Its been nearly three weeks now since I’ve been back after my circumnavigation. Already I feel itchy to get back out there and am feeling trapped on land again. I am frustrated by constantly needing to use my wheels and relying on my electric front wheel to tackle more difficult surfaces. I’m desperate to just go where I want, when I want and not need any help to do that. I feel so reliant on other people, on accessible surfaces, on equipment. I hate that it all makes me feel weak when I know I’m not.
Its crazy but even now having just achieved something incredible and set the record I am still doubting myself. Doubting whether I’m good enough, doubting what is to come next, doubting whether I really have the makings of a proper sailor. I’m trying to read Ellen MacArthur book, and I can’t help but compare myself to her. To see if I measure up against her, to see if I could one day achieve the things she has done. I try and look for parallels in our characteristics, to see if I’m enough like her to have potential. Inevitably in my head I fall short, never seeing to be made of the right stuff to achieve what she has.
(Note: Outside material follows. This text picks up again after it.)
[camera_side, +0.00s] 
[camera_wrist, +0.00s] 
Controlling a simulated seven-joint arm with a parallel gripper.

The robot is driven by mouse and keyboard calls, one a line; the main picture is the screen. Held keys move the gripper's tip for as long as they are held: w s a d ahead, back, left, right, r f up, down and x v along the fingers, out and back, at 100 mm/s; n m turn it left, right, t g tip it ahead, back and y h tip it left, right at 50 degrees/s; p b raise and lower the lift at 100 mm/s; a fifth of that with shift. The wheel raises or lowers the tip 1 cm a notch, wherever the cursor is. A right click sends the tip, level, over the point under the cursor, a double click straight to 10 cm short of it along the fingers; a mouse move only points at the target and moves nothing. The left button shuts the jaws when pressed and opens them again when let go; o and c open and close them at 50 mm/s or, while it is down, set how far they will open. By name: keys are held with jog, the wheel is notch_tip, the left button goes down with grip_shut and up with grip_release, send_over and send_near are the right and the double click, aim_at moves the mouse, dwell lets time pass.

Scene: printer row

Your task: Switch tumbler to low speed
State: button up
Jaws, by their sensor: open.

I think also the nerves have set in. I know where I want to go, I want to sail around the world solo, non-stop and unassisted. I want to complete in the likes of the World Star or the Vendee Globe. I want to change people’s perceptions of what someone with a disability can do. Yet I’m not sure how I will get there. Sometimes that end goal of sailing around the world just feels too far out of reach.
The financial pressures of Fear are also weighing on me. I budgeted to get us around our circumnavigation, but I never really contemplated what comes next. I especially wasn’t expecting the bills that have come since we’ve been back to carry out the repairs to get her back to her best. I worry about even being able to pay the berth fee. And I know all this would fade away if I could sail her because it always does. Because when I sail her, I remember that it doesn’t matter how much she costs me what she gives me is worth 10x more than that and is something you cant put a price on. But for now, she is on land and so am I, both of us feeling stuck.
More than anything my soul is longing for the sea, for there to be nothing but me, her, the sea and the sky. That endless place where just about anything feels possible, no expectations and no limitations. Just endless possibilities, where if you can dare to dream it, you can do it.
I know everything will work out as life has a funny way of doing that. However, that doesn’t make times like this any easier. There is no purpose to this post, I simply wanted to share the truth, in the hopes that maybe it might make one person feel less alone.